Date : 20020816
Dossier : T-1234-02
Référence neutre : 2002 CFPI 882
Ottawa (Ontario), le 16 août 2002
EN PRÉSENCE DE MONSIEUR LE JUGE BEAUDRY
ENTRE :
COGNOS INCORPORATED
demanderesse
et
MINISTRE DES TRAVAUX PUBLICS
ET DES SERVICES GOUVERNEMENTAUX
défendeur
MOTIFS DE L'ORDONNANCE ET ORDONNANCE
[1] La Cour statue sur une requête présentée par Cognos Incorporated (la demanderesse) en vue d'obtenir une injonction provisoire immédiate sursoyant à l'application d'un certificat délivré par un représentant du ministre des Travaux publics et des Services gouvernementaux (le défendeur) en vertu du paragraphe 30.13(4) de la Loi sur le Tribunal canadien du commerce extérieur, L.R.C. (1985), ch. 47, modifiée (la Loi) et enjoignant au défendeur d'adjuger un marché conformément à un préavis d'adjudication de contrat (PAC) pour la période de temps précisée par la Cour.
[2] La question qui m'est soumise est celle de savoir si je devrais prononcer l'injonction que la demanderesse réclame. Je conclus que l'injonction ne devrait pas être accordée. Voici les motifs de ma décision.
[3] Le Service correctionnel du Canada (le SCC) est l'office fédéral à qui les produits et les services seraient fournis dans le cadre du marché public que le défendeur cherche à adjuger. Le SCC utilise un système appelé Système de gestion des détenus (SGD) pour recueillir, mémoriser, extraire et partager des renseignements au sujet des détenus purgeant une peine de deux ans ou plus.
[4] Deux éléments sont nécessaires au fonctionnement du SGD. L'un de ces éléments est la banque de données du SGD lui-même. L'autre est le mode d'accès à la banque. Actuellement, on accède à la banque de données en utilisant le système PowerHouse mis au point par la demanderesse.

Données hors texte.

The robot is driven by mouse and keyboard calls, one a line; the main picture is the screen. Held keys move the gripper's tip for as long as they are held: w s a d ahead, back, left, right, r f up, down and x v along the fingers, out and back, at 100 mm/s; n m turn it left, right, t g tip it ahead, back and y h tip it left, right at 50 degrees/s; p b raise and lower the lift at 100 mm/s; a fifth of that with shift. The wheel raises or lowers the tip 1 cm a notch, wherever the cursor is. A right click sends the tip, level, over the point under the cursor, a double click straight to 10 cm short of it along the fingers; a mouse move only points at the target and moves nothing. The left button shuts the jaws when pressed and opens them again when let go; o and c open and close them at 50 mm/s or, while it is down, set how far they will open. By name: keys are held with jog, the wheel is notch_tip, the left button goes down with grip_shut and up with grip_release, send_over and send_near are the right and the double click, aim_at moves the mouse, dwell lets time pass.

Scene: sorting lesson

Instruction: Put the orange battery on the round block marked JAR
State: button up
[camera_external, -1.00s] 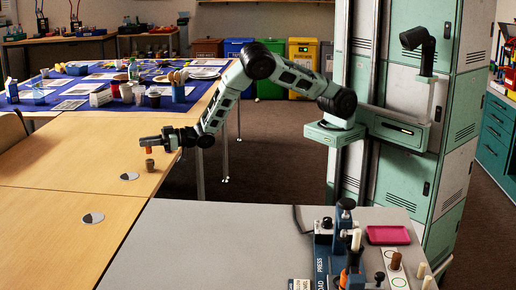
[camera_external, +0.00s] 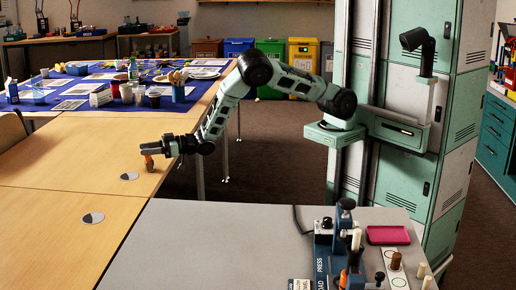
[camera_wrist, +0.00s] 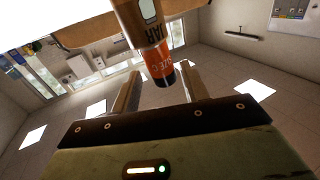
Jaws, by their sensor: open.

[5] Depuis 1999, le SCC examine la possibilité de modifier son SGD. La décision de passer d'un système à l'autre, c'est-à-dire de transférer la banque de données dans un autre système de stockage et d'extraction des données, a été prise en décembre 2001, au terme de plusieurs mois d'élaboration et de révision de plans de projet par le SCC. À l'époque, le SCC a décidé que seule la Core Software Corporation (Core) pouvait fournir des produits et des services qui répondaient à ses besoins à cet égard.
[6] Le PAC relatif au système de transfert a été délivré le 19 avril 2002. Dans le PAC, le défendeur affirmait qu'il y avait lieu d'adjuger le marché à un seul fournisseur, ou à une seule source, au lieu de lancer un appel d'offres ouvert, parce que Core détenait ce que le défendeur croyait être des droits de propriété sur un logiciel qui était parfaitement adapté aux tâches en question.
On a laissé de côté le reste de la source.